Social Media

Trust and the Value of Disclosure in Marketing

A drawing of a girl reading online, and becoming frustrated.
Written by Laura Mengot

In my previous article, I talked about social media influencers, sponsored content and corporate greed. I am now following up with a few thoughts surrounding the disclosure of sponsored content in advertising. Disclosure is one of the cornerstones of advertising, but what should be an established common practice becomes murky when you look into social media advertising.

Can we trust that brands and influencers are being truthful and transparent to their consumers?

Let’s set the scene:

Suppose you are browsing the internet and stumble upon a video of one of the YouTubers you follow. They are talking about this great new laptop they just bought and how good it is. You watch the video and continue with your browsing after it ends.

At some point, you find yourself needing a new laptop. You have been brand-loyal so far, but you’re open to trying new things. So, you take to the internet and begin an arduous search to find the laptop that best suits your needs. While you’re at it, you might even click on that video you saw again.

A drawing of a girl holding a laptop with a sad face coming out of a speech bubble.

The Death of the Laptop

Marketing techniques have morphed and adapted to the different types of media we consume. Product placement has grown in television and film, and endorsed sponsorships are becoming a common feature of the social media landscape. We are bombarded by so many products and presented with so much choice it is overwhelming. However, it has had a different effect: seeing so many products shown in our day-to-day media has made us relatively blind to them.


Making the right choice

Going back to the laptop dilemma. You may have become aware, thanks to conveniently placed products, of certain recurring brands within your favourite shows. By this point, you have also read enough reviews and watched so many YouTube videos from a wide range of audiences that you may as well call yourself an expert on the subject.

But you’re starting to form an idea of what you want, and that is a good thing. You are drawn towards the more familiar advertised brands, but you also remember that stellar review of this particular laptop by that one YouTuber. They seemed pleased with their experience, and you have watched them long enough to feel like you have a connection with them.

Would that review affect your purchase decision? Most probably. After all, it comes from someone you trust.

A drawing of a girl reading online, and becoming frustrated.

Everyone online has an opinion. But who can you trust?

A Question of Transparency

Now, that video you watched? It turns out the influencer failed to disclose the endorsement for that particular product. As good as the laptop may actually be, you probably wish you knew that before taking the opinion at face value. What once felt like an informed decision, now doesn’t sit so well.

Have you been misled? According to the FTC, you were. Whilst product placement in film and television does not necessarily have to be disclosed, sponsored and endorsed content should.

Consumers should be able to make an informed decision about any subject. Knowing of any relationship between company and endorser forms part of this decision-making process. This is especially important in this day and age, where a key part of consumer behaviour is to heavily research an item before committing to any form of purchase.
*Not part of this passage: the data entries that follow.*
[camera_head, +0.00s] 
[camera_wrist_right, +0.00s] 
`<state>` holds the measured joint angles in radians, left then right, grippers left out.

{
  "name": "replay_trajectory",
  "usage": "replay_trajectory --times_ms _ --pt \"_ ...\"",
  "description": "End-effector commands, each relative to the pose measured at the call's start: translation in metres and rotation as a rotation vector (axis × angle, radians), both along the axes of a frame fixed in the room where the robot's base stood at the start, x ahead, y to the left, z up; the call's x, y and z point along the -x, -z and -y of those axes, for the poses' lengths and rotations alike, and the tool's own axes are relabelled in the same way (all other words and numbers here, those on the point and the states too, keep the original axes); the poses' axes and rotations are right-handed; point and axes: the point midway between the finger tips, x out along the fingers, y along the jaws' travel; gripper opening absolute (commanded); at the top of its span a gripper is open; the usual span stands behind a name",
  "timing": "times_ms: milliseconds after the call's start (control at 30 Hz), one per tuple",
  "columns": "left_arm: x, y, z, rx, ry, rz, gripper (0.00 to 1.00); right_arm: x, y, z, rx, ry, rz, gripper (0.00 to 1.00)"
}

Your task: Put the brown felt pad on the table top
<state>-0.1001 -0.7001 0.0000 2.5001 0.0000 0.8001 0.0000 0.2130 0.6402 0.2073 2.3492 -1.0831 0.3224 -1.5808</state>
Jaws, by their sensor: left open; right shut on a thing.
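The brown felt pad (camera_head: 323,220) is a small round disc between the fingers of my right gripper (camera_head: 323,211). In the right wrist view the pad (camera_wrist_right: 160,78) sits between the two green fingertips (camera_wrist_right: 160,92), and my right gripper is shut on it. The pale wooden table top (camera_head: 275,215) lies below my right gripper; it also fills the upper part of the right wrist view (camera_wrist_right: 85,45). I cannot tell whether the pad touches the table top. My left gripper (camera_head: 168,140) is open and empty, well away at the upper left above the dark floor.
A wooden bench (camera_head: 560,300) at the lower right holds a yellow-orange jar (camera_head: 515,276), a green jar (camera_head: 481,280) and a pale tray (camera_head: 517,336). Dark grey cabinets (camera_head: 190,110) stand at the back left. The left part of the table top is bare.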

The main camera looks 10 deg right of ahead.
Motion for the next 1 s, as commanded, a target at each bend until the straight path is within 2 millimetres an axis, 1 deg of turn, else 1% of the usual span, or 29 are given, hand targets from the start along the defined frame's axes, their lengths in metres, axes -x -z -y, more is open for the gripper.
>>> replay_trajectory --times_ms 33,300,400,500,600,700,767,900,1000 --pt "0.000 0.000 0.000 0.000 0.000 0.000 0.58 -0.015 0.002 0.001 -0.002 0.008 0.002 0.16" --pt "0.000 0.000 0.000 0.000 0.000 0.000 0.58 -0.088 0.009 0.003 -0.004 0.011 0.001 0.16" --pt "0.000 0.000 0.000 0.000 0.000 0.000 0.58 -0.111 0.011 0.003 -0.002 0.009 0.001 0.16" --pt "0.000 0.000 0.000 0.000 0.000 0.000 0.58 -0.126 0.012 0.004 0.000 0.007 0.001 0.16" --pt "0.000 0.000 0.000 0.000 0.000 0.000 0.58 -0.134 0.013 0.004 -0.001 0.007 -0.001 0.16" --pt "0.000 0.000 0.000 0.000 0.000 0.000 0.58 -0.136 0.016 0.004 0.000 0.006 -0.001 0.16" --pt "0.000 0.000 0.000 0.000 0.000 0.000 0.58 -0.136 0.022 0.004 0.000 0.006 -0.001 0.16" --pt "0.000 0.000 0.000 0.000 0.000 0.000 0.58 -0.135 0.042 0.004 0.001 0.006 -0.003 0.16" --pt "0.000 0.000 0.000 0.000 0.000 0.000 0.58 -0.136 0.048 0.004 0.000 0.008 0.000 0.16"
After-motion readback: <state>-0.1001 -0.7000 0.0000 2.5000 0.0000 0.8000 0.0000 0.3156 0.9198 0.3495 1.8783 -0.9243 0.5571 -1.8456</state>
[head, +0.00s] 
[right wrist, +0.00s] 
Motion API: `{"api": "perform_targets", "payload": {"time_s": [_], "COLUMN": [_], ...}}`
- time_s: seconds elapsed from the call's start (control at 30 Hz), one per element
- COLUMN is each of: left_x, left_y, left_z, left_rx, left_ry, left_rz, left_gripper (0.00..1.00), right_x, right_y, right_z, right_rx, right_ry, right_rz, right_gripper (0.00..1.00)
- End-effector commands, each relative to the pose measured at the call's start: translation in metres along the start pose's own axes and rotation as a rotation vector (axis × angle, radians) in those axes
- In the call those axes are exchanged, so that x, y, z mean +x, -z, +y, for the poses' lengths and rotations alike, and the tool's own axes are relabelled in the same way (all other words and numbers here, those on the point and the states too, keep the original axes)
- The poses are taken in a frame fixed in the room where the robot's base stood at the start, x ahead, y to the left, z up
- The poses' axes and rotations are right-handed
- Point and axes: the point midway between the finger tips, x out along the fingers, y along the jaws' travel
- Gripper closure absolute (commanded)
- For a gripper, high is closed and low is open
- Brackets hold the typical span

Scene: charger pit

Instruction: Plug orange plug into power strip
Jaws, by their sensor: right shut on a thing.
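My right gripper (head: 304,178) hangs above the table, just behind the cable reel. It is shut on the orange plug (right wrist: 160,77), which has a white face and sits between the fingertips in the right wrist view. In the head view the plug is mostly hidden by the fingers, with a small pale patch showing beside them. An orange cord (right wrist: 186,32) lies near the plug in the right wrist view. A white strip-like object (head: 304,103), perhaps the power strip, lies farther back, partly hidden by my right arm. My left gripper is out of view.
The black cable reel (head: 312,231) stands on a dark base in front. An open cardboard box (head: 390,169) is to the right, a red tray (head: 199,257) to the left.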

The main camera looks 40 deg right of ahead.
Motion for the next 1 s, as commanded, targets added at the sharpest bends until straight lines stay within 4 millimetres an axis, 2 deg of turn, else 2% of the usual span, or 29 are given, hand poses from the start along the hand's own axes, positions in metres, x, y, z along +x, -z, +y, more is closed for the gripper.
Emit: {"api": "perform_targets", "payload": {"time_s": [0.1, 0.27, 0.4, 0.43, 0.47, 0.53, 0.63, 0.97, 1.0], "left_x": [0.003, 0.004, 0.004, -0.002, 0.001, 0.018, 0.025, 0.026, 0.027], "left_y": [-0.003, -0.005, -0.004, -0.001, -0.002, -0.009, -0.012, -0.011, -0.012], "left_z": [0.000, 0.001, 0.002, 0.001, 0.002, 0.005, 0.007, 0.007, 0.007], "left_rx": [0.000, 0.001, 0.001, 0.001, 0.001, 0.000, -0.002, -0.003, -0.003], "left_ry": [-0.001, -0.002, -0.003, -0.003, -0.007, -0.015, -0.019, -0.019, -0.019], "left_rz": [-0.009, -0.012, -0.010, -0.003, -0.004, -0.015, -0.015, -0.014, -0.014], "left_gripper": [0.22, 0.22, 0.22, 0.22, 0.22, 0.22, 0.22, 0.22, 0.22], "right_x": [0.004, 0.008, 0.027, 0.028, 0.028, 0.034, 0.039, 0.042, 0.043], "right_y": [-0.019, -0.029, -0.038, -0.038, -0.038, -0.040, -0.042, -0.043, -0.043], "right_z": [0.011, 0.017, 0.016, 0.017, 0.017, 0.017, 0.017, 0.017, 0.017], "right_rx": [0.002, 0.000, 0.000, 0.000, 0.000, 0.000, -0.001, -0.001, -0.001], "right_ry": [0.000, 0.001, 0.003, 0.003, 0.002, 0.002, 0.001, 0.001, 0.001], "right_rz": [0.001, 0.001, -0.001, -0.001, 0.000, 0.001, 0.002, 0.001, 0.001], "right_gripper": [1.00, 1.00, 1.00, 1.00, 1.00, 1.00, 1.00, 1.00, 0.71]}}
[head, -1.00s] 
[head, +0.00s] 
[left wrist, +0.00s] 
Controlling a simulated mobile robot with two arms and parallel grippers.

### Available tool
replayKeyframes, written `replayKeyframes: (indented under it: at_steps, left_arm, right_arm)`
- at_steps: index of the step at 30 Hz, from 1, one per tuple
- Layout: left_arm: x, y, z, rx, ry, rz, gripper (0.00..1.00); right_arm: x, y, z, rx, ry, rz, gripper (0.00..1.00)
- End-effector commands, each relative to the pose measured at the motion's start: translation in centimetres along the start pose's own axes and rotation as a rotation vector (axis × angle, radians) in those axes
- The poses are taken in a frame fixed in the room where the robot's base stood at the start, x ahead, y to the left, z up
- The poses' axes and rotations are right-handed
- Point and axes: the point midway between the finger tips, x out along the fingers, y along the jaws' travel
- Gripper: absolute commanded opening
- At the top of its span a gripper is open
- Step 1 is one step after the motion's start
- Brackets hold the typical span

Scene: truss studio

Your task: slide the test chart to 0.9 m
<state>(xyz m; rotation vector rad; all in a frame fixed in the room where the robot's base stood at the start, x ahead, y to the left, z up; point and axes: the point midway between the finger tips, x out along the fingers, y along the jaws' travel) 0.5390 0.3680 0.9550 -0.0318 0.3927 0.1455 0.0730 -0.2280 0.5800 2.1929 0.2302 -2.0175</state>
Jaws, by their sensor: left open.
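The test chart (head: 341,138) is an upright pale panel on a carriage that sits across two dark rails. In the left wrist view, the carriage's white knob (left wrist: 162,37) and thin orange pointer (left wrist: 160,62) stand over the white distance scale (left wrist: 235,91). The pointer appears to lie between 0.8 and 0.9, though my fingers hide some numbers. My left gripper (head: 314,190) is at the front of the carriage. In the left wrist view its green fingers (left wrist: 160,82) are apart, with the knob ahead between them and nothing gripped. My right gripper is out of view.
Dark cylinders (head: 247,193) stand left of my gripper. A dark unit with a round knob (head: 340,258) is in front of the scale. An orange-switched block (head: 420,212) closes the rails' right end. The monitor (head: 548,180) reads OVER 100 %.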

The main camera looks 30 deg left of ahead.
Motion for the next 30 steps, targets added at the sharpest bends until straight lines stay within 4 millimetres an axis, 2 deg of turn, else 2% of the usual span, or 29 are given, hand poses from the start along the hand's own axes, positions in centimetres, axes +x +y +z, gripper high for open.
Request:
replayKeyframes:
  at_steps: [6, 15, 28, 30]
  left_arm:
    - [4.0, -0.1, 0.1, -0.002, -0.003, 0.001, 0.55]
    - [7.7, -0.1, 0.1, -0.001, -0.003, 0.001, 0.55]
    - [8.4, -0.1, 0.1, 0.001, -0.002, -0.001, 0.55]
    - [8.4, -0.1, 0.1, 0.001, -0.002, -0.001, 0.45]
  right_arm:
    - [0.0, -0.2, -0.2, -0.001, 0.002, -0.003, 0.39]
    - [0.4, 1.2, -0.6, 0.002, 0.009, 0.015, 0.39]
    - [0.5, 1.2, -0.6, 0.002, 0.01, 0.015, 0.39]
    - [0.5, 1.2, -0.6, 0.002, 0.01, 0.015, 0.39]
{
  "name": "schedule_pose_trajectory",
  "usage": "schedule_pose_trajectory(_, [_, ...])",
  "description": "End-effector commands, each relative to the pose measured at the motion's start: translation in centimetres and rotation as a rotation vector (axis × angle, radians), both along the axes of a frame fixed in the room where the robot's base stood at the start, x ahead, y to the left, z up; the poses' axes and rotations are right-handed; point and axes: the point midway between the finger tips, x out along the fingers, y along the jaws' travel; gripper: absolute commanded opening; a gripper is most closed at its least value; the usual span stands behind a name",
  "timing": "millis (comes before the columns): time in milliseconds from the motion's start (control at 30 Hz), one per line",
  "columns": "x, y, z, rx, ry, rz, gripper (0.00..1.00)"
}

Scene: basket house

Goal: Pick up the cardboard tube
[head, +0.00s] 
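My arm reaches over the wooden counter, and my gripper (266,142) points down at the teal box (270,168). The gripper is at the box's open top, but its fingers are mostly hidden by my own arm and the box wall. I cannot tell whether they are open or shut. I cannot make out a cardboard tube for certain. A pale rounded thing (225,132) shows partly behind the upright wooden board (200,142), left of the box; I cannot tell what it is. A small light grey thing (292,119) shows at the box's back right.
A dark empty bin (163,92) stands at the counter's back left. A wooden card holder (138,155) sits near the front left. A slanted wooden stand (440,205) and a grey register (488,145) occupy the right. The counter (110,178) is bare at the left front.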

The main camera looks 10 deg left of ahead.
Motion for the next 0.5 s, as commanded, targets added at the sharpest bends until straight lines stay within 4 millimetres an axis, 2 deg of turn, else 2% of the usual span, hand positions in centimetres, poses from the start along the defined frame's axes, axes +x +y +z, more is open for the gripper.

And even more so if you think about the countless of people that take time to review products online without prompting or payment from companies.

So, here is an interesting question: In this case, were you mislead by the brand itself, or by the influencer?


Recognition, Reputation and Prestige

Public opinion of a brand can be just as important as brand recognition. Striving for transparency and ethical behaviours is useless if there is a lack of good practice between all parties involved. If brands are delegating their social media efforts, they should ensure that the rules are being followed and accept the responsibility of any malpractice on account of influencers.

Disclosure is important because it feeds into the trust the consumers have in a particular brand, which in turn feeds into its public reputation. Quoting C.E.O of Andy Sernovitz in his presentation titled “Social media disclosure and ethics for big brands”:

“Trust is what makes social media, and word of mouth different than any other kind of marketing {…} We depend on the trust of our fans and our friends and our followers to relay our messages for us. Which means if we break the trust or we don’t earn the trust, there is no way to be successful in a business that depends on other people sharing our messages for us.”

Or: When customers trust a company, they are much more likely to share anything in relation to them in a positive manner. Trust leads to successful Word of Mouth Marketing, which is one of the most effective and successful forms of marketing.

So, can we Trust?

To trust, or not to trust. That is the age-old question, and it does not only apply to the subject of disclosure. We could try and justify our position by using the phrase “innocent until proven otherwise”, but the opposite is also true.

Social Media Influencers are still a relatively new concept, and just like laptops, they come in many shapes and forms. In this age of information, we can only take advantage of what is at our fingertips and use the internet and social media to our own advantage.

After all, it is all good and well to trust, but any situation in life, online or offline, should be approached with a pinch of salt and a healthy element of questioning.